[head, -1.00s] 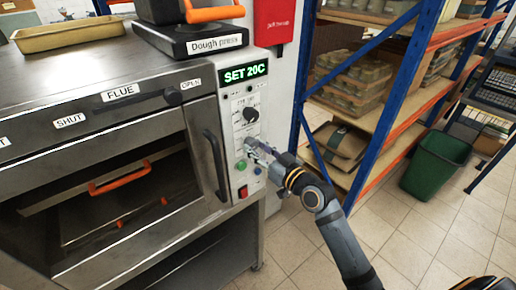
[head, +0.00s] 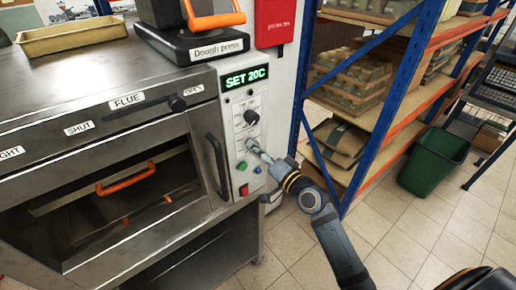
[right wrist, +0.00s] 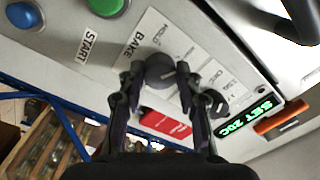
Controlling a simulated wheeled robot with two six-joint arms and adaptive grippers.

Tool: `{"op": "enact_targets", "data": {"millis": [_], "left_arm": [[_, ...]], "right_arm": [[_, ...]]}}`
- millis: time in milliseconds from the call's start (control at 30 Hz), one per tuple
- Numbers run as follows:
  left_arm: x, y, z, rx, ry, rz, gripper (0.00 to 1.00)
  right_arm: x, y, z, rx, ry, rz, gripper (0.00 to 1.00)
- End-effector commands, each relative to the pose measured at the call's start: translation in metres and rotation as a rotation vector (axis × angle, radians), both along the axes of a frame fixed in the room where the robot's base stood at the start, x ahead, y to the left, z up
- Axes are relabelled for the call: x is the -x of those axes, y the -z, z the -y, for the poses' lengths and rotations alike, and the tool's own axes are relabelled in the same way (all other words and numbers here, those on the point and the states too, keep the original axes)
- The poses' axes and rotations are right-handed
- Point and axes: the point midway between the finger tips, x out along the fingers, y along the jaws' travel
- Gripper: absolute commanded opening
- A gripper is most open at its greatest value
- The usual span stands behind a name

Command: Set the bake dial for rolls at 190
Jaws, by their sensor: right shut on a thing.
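The oven's control panel (head: 240,125) has a green display (head: 246,77) reading SET 20C, which also shows in the right wrist view (right wrist: 250,118). A black upper dial (head: 251,117) sits below the display. My right gripper (head: 257,150) is at a lower dial on the panel. In the right wrist view, this bake dial (right wrist: 160,68) stands beside the word BAKE, and my right gripper (right wrist: 154,76) is shut on it, one finger on each side. The fingers partly hide the dial and its scale. My left gripper is not in view.
Green (head: 241,166) and blue (head: 258,170) buttons and a red switch (head: 244,190) sit below the gripper. The oven door handle (head: 216,165) is left of the panel. A dough press (head: 205,42) stands on top. A blue shelf rack (head: 300,90) stands right.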

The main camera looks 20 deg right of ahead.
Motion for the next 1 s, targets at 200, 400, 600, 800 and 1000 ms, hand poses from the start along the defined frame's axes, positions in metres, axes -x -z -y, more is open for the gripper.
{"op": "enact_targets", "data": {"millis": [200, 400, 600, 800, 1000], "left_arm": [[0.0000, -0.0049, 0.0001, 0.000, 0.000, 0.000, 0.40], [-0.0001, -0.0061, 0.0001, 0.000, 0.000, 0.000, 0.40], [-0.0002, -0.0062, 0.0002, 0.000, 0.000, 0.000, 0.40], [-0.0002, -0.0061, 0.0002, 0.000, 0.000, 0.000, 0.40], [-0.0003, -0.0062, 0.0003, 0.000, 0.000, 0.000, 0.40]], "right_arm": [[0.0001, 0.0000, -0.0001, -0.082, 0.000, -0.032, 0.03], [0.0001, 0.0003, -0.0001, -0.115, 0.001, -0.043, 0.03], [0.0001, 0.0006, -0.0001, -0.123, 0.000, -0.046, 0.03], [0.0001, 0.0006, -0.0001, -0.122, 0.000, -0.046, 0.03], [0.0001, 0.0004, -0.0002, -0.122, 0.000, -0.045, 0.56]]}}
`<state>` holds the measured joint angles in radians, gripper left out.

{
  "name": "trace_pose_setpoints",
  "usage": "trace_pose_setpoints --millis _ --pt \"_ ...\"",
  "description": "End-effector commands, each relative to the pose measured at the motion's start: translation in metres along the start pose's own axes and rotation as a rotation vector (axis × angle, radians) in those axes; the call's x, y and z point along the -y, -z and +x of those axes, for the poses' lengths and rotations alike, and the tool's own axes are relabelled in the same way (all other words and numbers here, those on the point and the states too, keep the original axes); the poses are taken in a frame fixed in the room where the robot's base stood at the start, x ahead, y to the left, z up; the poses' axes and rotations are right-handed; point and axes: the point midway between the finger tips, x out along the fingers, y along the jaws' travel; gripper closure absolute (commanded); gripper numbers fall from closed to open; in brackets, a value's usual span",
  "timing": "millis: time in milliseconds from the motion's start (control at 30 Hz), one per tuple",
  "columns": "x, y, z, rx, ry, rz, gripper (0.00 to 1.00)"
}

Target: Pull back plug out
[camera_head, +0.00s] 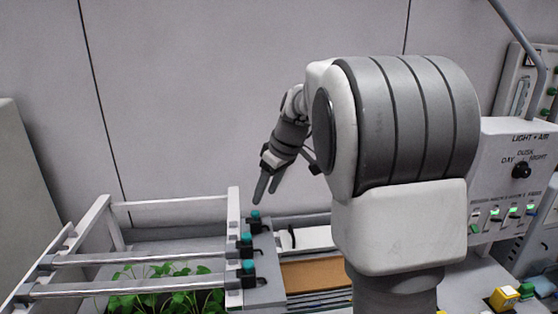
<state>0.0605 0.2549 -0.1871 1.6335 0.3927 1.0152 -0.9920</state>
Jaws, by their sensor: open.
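Three teal-topped plugs with black bodies stand in a row along the right end of the white rack frame. The back plug (255,215) is the farthest, with the middle plug (246,240) and the front plug (248,267) nearer to me. My gripper (265,194) points down, just above and slightly right of the back plug in the picture. Its two grey fingers are apart with nothing between them. The fingertips appear close to the plug's teal top, but I cannot tell the exact gap in depth.
The white rack frame (130,287) has rails over green leafy plants (150,272). A control panel (516,170) labelled "LIGHT + AIR" with a knob and several switches is on the right. My arm hides the middle. A yellow block (503,299) lies at lower right.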

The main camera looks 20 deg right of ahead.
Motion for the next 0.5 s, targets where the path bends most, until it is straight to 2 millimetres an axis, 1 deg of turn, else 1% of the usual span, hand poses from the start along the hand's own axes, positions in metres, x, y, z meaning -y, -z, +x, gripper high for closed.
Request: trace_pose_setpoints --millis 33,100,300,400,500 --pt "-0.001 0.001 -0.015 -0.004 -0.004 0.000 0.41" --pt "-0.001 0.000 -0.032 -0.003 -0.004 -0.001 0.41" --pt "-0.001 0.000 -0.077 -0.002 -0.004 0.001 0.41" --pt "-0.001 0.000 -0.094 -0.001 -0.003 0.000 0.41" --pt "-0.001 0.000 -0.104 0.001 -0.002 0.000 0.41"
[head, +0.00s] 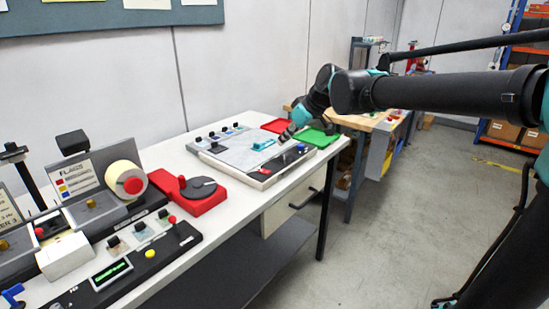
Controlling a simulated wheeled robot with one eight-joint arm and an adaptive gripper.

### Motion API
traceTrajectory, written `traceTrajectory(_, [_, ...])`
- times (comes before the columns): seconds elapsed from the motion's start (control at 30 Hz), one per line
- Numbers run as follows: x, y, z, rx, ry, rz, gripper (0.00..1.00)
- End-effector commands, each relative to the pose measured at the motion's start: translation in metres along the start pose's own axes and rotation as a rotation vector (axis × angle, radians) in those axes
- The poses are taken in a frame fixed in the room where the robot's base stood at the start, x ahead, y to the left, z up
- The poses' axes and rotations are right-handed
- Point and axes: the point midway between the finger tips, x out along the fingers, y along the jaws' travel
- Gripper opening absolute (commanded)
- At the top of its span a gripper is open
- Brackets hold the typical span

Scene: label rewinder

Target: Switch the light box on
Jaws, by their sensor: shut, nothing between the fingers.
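The light box (236,151) is a flat, pale panel lying on the right part of the white bench. A dark strip runs along its front right edge, with a small red part (264,171) and a blue knob (301,148) on it. Which of these is the switch is too small to tell. My gripper (286,136) reaches in from the right and is shut and empty, above the far right part of the light box. Whether it touches anything cannot be told. A teal piece (264,144) lies on the panel near the gripper.
A red tray (276,126) and a green tray (322,137) lie behind the light box. A red base with a dark disc (200,188) stands to its left, beside the label rewinder (90,190). Small dark-topped items line its back left edge. Open floor (400,220) lies right.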

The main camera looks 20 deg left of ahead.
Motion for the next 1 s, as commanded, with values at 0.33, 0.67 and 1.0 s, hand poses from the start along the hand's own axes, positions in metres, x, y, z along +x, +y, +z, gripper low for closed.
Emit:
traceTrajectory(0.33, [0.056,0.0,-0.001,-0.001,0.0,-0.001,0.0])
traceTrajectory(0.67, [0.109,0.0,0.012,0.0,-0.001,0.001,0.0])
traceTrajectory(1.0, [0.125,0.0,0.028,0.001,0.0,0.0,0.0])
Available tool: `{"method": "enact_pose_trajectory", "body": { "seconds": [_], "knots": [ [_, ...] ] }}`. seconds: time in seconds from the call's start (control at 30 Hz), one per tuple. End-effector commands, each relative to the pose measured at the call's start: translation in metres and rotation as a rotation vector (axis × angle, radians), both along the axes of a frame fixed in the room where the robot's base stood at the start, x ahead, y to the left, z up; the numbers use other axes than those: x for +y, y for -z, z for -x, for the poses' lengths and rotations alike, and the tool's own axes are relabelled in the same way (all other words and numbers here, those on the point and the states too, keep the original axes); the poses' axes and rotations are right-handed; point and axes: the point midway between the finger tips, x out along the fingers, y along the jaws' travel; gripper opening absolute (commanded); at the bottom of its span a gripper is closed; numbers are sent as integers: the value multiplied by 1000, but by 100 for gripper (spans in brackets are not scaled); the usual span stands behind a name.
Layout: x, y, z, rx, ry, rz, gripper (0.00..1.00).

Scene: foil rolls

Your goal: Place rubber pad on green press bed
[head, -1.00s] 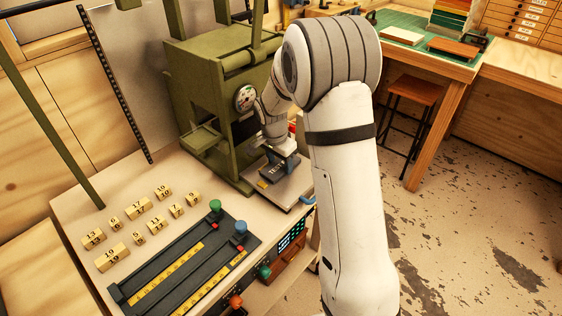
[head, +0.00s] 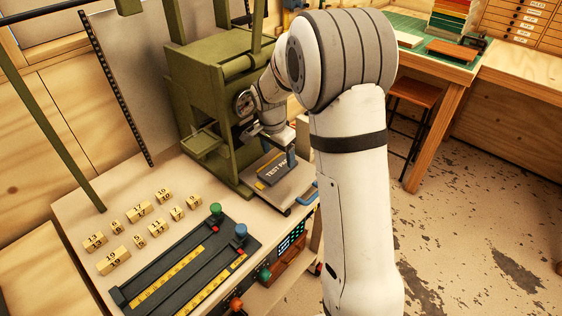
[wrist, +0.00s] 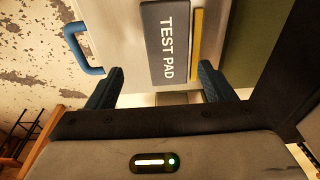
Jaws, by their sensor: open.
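The rubber pad, dark grey with "TEST PAD" lettering and a yellow stripe (head: 271,172), lies flat on a pale metal plate (head: 295,188) at the foot of the green press (head: 205,90). In the wrist view the pad (wrist: 171,45) lies on the plate (wrist: 115,30), just ahead of my fingers. My gripper (head: 283,152) is above the pad's far right side in the head view. In the wrist view my gripper (wrist: 160,88) is open, with dark blue fingers wide apart and nothing between them. One finger partly hides the pad in the head view.
The plate has a blue handle (head: 309,192) on its outer edge. Several numbered wooden blocks (head: 140,210) and a black slider panel (head: 190,262) are on the bench to the left. A stool (head: 412,105) and a green-topped table (head: 440,65) stand at the right.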

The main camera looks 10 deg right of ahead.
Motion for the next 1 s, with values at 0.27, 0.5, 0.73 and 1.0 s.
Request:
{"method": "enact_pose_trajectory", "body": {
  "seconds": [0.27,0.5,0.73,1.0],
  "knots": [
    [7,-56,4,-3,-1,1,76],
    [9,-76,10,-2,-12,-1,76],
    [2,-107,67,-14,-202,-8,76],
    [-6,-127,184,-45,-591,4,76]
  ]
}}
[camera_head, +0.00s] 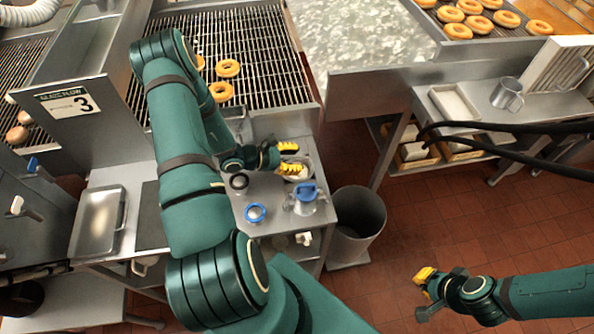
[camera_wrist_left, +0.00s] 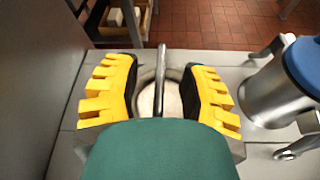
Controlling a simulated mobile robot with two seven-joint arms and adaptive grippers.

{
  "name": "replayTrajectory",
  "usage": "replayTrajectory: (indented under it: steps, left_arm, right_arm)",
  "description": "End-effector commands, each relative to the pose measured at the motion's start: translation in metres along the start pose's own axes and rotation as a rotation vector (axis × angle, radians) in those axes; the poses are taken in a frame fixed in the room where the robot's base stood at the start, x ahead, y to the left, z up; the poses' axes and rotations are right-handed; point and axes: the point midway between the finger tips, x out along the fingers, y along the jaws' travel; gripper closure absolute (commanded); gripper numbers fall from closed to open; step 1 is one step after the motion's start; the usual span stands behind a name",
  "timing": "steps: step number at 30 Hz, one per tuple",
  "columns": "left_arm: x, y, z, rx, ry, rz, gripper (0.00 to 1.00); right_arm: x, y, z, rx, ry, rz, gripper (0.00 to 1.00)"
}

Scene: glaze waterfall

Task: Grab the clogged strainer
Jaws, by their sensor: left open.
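The strainer (camera_wrist_left: 146,100) is a round metal-rimmed thing with pale contents, seen between my left fingers in the left wrist view. A thin metal bar, seemingly its handle, stands up in the middle of the gap. In the head view the strainer (camera_head: 302,173) is partly hidden by my left gripper (camera_head: 289,158), on the small steel table. My left gripper is open, its yellow fingertips (camera_wrist_left: 160,92) on either side of the strainer; contact cannot be told. My right gripper (camera_head: 426,290) is over the floor at the lower right, away from the table; its jaw gap is unclear.
A blue-lidded metal jug (camera_head: 304,200) stands close to the strainer and also shows in the left wrist view (camera_wrist_left: 285,85). A blue ring (camera_head: 255,213) and a dark-rimmed container (camera_head: 239,184) are on the table. A grey bin (camera_head: 358,222) stands beside it.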

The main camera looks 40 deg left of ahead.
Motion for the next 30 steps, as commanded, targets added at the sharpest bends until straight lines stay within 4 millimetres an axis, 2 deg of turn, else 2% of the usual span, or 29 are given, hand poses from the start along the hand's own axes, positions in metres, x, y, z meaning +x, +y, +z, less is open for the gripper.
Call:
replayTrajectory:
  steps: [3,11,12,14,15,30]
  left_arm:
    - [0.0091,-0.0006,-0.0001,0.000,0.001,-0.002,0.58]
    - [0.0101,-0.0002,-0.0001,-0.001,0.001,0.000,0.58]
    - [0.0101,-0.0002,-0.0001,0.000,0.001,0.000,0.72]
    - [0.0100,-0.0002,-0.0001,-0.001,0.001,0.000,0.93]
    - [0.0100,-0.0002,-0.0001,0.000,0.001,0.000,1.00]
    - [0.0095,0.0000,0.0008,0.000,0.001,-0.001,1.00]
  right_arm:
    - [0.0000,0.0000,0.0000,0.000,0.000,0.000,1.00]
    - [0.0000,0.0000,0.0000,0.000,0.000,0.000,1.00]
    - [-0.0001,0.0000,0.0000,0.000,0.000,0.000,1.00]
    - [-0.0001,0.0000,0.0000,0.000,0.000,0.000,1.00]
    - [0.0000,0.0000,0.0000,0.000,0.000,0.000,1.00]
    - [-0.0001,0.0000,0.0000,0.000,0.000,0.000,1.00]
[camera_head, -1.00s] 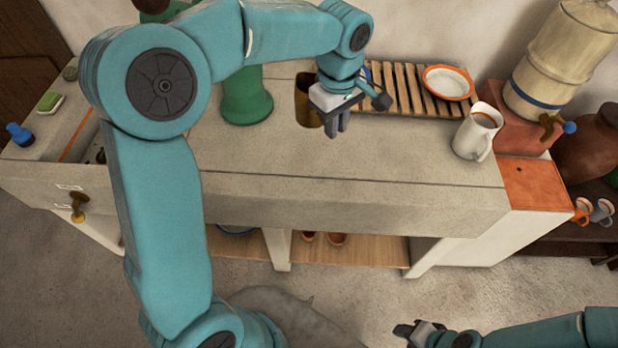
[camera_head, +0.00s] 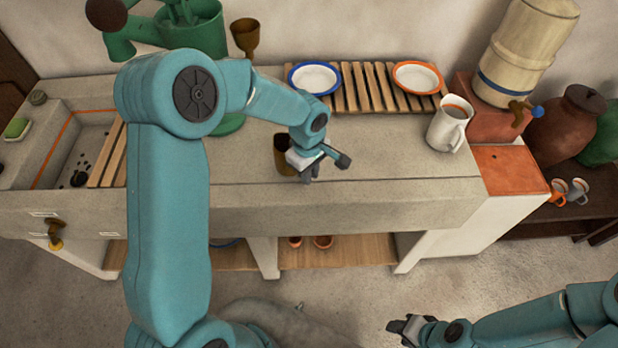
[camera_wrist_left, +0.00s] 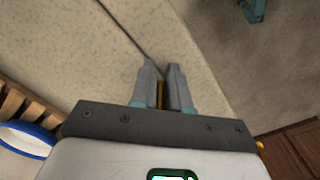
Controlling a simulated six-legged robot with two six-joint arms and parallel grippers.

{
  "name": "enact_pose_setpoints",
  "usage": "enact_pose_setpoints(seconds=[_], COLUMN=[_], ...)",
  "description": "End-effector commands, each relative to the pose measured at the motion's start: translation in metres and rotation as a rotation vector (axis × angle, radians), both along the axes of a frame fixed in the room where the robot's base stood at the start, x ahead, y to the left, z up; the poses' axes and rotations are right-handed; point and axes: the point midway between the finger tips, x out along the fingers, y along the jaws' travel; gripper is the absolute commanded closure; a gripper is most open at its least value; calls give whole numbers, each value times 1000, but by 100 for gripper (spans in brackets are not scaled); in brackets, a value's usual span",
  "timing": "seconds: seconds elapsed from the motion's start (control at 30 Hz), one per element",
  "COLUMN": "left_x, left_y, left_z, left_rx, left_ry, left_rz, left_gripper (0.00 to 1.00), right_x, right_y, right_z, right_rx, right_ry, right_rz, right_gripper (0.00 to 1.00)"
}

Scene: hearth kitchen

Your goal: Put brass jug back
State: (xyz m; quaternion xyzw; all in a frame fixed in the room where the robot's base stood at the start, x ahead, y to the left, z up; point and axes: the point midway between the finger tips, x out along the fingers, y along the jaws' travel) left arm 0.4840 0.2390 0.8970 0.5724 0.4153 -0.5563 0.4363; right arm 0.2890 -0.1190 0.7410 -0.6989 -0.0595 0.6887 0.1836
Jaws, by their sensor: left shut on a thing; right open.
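The brass jug (camera_head: 281,155) shows as a dark brass cylinder above or on the grey counter, partly hidden by my left gripper (camera_head: 308,172). My left gripper is shut on it from its right side. In the left wrist view the fingertips (camera_wrist_left: 160,72) are close together, with a thin brass strip (camera_wrist_left: 160,95) between them. I cannot tell whether the jug touches the counter. My right gripper (camera_head: 402,327) is open and empty, low at the bottom right, in front of the counter.
A slatted rack (camera_head: 365,88) at the back holds a blue-rimmed plate (camera_head: 314,77) and an orange-rimmed plate (camera_head: 417,76). A white pitcher (camera_head: 450,124) stands at right. The front middle counter is mostly clear.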

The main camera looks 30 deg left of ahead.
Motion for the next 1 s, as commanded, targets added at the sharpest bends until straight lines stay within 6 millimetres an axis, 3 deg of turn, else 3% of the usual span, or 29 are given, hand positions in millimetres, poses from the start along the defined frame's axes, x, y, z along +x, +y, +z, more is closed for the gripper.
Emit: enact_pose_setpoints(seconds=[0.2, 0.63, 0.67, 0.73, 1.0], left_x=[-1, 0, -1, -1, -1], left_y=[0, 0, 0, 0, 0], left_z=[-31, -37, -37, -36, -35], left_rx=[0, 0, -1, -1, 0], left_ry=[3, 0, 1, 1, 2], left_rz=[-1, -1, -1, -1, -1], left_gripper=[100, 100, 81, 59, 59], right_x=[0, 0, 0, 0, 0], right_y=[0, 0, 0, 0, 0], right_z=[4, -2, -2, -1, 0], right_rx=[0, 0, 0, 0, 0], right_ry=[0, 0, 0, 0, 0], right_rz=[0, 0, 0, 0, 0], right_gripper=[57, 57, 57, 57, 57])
****************
_Required task_
Reproduce only the lines running from the one that contains "Motion for the next 1 s, as commanded, targets" to the last line of the records.

_Answer_
Motion for the next 1 s, as commanded, targets added at the sharpest bends until straight lines stay within 6 millimetres an axis, 3 deg of turn, else 3% of the usual span, or 29 are given, hand positions in millimetres, poses from the start along the defined frame's axes, x, y, z along +x, +y, +z, more is closed for the gripper.
Emit: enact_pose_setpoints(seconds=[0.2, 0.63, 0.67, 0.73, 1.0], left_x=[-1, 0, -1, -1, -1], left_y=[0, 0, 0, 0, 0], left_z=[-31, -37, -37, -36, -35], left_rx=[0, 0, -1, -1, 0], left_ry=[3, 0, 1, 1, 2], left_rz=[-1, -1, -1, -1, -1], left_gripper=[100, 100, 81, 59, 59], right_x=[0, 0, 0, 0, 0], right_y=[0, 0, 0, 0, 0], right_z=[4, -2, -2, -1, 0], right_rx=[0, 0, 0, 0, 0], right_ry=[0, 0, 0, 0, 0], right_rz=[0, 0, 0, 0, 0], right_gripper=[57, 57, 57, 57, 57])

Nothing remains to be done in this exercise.